VII. The Path Forward: From Theory to Practice
Research on successful educational change consistently shows that lasting transformation requires what Michael Fullan calls "capacity building," developing the collective ability of educators to implement new approaches before demanding specific outcomes (Fullan, 2021).
The Pedagogical Cycle Framework directly addresses this requirement by building on teachers' existing expertise rather than demanding entirely new capabilities. This creates what Harvard's Richard Elmore calls "reciprocal accountability," or the idea that expectations for change should be matched with support for implementation (Elmore, 2022).
By starting with teachers' pedagogical knowledge rather than technological features, this approach creates a foundation for what Stanford's Ann Lieberman calls "sustainable improvement" in educational change that can withstand shifts in policy, leadership, and resources (Lieberman, 2023).
As AI continues to evolve, education must evolve with it. But this evolution should be guided by pedagogical wisdom rather than technological determinism. The Pedagogical Cycle Framework offers a an approach not just for surviving this transition but for using it to create educational experiences of unprecedented quality and relevance.
Conclusion: Beyond Defensive Postures
The current focus on "defending" education from AI misses the greater opportunity: using this moment to transform education into something better than it was before. As MIT's Justin Reich notes, "The greatest risk of AI in education is not that it will replace teachers or enable cheating, but that it will reinforce an outdated model of education focused on content transmission rather than capability development" (Reich, 2023).

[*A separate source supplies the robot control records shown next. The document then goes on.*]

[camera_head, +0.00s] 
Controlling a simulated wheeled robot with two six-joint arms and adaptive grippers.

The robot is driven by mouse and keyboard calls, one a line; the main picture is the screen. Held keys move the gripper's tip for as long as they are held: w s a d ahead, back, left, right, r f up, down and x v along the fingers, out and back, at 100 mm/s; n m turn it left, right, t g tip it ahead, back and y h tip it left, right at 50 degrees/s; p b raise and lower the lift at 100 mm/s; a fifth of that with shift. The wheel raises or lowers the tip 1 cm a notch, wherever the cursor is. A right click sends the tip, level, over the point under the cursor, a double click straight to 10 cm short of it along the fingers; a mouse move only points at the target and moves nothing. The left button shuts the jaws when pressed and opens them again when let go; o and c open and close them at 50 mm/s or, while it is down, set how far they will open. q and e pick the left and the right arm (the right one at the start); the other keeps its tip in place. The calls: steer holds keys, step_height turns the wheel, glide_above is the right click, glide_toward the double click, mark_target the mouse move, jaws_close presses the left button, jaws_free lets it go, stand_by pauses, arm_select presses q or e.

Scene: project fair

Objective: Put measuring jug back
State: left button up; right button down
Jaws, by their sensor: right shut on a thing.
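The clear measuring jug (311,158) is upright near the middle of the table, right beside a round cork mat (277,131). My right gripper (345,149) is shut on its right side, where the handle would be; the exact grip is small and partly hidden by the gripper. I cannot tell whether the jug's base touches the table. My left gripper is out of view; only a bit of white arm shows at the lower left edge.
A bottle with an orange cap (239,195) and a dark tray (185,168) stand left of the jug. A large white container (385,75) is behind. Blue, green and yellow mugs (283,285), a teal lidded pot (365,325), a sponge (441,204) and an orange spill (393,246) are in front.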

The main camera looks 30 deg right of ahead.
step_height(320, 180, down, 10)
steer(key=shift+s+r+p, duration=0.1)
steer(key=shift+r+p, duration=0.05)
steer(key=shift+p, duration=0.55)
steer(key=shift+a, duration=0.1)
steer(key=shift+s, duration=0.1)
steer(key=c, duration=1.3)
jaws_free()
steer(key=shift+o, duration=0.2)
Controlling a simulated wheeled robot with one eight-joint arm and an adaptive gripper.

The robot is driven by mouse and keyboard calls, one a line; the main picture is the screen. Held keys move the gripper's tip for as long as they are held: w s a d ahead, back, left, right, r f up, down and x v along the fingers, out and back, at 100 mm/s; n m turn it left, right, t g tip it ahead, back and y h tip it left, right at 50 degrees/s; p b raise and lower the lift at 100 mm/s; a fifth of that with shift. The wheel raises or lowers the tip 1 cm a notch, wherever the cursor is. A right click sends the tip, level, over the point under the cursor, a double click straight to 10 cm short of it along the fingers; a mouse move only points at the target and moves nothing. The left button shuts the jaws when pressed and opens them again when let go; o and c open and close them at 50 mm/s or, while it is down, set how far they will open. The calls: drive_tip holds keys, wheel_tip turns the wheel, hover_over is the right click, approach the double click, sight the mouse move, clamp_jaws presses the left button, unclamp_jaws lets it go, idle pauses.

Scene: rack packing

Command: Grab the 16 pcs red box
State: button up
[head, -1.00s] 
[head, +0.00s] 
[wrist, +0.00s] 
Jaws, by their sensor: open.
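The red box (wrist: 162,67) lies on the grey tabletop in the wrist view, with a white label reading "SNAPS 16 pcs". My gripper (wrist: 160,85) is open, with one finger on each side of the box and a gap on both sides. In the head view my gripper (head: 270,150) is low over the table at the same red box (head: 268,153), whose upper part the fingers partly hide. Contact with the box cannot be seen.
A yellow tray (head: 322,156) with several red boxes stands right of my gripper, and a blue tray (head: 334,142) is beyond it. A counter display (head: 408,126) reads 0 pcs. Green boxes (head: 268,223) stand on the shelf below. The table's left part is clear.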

By approaching AI through the lens of the Pedagogical Cycle, educators can move beyond defensive postures to create learning experiences that are more authentic, engaging, and valuable than what came before. This isn't just about adapting to technological change, but it's about using that change as a catalyst for positive and meaningful educational transformation that is both ambitious in its vision and practical in its implementation.